• The T.33 is the second supercar from Gordon Murray Automotive after the amazing T.50.
  • The T.33 uses a detuned version of the 4.0-liter naturally aspirated V12 from the T.50 but sits on a different core structure to the stablemate, with a central monocoque that uses honeycomb carbon-fiber pieces bonded into an aluminum frame. It offers the choice of a manual or automated gearbox.
  • Like with the T.50, only 100 examples will be built, with each asking about $1.85 million.

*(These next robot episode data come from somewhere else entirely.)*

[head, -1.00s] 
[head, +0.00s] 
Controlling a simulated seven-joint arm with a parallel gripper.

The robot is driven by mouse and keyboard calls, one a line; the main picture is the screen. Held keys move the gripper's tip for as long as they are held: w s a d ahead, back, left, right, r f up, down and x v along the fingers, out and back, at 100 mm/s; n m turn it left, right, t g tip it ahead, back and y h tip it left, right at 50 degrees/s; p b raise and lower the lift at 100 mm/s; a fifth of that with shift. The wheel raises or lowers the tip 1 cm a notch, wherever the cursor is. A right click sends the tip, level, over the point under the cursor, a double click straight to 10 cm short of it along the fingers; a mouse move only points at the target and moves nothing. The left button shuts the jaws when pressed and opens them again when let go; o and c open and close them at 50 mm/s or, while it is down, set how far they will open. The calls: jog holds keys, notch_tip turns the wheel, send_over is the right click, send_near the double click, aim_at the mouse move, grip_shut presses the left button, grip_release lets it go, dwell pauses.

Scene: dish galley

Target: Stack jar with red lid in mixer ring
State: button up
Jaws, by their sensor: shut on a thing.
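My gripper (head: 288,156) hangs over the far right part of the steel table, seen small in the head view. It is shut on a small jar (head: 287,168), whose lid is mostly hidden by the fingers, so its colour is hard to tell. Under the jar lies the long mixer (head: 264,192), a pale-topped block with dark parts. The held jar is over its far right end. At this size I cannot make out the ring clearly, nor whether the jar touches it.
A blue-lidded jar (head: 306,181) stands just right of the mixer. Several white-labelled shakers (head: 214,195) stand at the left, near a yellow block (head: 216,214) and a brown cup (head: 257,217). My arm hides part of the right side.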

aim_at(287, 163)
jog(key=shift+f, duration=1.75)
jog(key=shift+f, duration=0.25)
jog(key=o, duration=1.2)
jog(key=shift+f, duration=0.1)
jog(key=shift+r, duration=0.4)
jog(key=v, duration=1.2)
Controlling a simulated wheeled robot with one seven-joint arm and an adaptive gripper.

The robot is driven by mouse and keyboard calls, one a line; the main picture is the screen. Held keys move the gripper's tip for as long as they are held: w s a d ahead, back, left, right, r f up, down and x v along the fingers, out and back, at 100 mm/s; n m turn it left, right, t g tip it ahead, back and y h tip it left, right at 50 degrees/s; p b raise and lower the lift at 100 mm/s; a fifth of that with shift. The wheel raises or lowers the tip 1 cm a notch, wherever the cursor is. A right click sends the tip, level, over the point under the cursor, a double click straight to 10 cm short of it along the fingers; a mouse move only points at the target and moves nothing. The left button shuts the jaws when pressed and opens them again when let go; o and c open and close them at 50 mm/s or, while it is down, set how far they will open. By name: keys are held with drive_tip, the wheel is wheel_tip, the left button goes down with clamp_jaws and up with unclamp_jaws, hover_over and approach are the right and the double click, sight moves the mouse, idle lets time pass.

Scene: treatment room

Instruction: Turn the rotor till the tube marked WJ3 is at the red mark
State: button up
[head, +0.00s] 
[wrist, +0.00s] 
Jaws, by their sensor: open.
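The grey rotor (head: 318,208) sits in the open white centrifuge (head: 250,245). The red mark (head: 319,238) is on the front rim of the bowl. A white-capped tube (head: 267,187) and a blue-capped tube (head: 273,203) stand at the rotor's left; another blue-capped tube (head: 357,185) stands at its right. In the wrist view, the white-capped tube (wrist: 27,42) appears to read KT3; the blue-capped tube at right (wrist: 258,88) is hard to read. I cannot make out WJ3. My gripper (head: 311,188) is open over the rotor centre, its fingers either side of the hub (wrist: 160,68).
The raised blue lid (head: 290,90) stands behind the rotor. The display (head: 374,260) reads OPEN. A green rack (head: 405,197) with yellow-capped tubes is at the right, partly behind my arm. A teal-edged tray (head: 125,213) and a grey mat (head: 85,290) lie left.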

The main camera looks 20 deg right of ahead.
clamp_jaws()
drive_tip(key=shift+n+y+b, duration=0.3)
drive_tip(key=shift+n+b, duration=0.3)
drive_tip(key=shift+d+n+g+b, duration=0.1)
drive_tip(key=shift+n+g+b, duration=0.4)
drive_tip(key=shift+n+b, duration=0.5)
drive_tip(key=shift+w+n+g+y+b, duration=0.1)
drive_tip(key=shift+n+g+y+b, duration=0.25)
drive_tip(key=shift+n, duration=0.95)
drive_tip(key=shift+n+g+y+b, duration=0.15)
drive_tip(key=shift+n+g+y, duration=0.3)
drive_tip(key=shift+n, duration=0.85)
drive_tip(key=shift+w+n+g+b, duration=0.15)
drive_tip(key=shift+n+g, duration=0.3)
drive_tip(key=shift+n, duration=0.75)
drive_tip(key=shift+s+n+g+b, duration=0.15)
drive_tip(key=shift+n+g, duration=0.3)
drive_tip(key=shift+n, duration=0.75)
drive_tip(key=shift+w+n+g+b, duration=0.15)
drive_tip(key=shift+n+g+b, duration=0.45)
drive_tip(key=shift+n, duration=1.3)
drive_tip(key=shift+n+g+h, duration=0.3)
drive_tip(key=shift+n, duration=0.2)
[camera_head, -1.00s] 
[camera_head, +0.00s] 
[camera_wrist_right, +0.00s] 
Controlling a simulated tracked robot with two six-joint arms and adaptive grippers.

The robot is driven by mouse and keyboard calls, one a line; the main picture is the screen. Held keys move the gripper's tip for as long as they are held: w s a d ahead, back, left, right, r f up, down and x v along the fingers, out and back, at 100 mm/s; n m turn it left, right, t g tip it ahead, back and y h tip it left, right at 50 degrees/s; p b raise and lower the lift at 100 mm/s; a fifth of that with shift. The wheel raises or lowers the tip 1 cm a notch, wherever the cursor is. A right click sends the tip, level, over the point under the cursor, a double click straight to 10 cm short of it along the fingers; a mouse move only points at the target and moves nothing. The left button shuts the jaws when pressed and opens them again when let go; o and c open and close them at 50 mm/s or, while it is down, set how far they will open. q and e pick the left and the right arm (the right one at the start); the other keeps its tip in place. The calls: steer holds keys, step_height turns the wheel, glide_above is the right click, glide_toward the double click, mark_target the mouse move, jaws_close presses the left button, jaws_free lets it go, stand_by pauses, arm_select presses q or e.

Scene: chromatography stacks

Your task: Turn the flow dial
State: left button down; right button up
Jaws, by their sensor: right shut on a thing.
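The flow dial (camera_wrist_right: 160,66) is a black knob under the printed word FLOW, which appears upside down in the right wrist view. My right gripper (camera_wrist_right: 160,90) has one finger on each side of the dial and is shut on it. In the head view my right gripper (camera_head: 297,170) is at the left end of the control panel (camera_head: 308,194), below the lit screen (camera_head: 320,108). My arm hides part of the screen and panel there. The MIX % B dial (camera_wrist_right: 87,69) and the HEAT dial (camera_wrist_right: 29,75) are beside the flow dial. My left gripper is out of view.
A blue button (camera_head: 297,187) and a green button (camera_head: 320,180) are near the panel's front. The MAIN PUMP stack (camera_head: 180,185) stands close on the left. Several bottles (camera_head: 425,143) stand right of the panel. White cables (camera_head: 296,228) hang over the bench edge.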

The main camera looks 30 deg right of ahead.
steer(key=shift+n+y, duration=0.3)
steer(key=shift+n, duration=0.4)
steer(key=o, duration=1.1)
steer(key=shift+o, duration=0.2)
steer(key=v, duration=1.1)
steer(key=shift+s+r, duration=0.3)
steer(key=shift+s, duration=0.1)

The T.33 you see here is GMA’s second road-going supercar, following on from the T.50 that was launched in 2020. Compared to its predecessor—although almost nothing else—the T.33 is definitely an understudy, a car designed for a different part of the market. So while the T.50 took obvious inspiration from Murray’s most famous street-legal design, the McLaren F1, with its central driving position, the T.33 has a more conventional two-seat design. The new car has also lost the T.50’s 48V active aerodynamics and has gained weight, although it is still lighter than any rival: Murray says the T.33 is on track to weigh 2400 lbs, versus the T.50’s 2620 lbs. The new car keeps both the V12 powerplant and the option of a manual gearbox, and gains several other new innovations. Just 100 T.33s will be built, for £1.37m (about $1.85 million) each—that’s £1m less than the T.50.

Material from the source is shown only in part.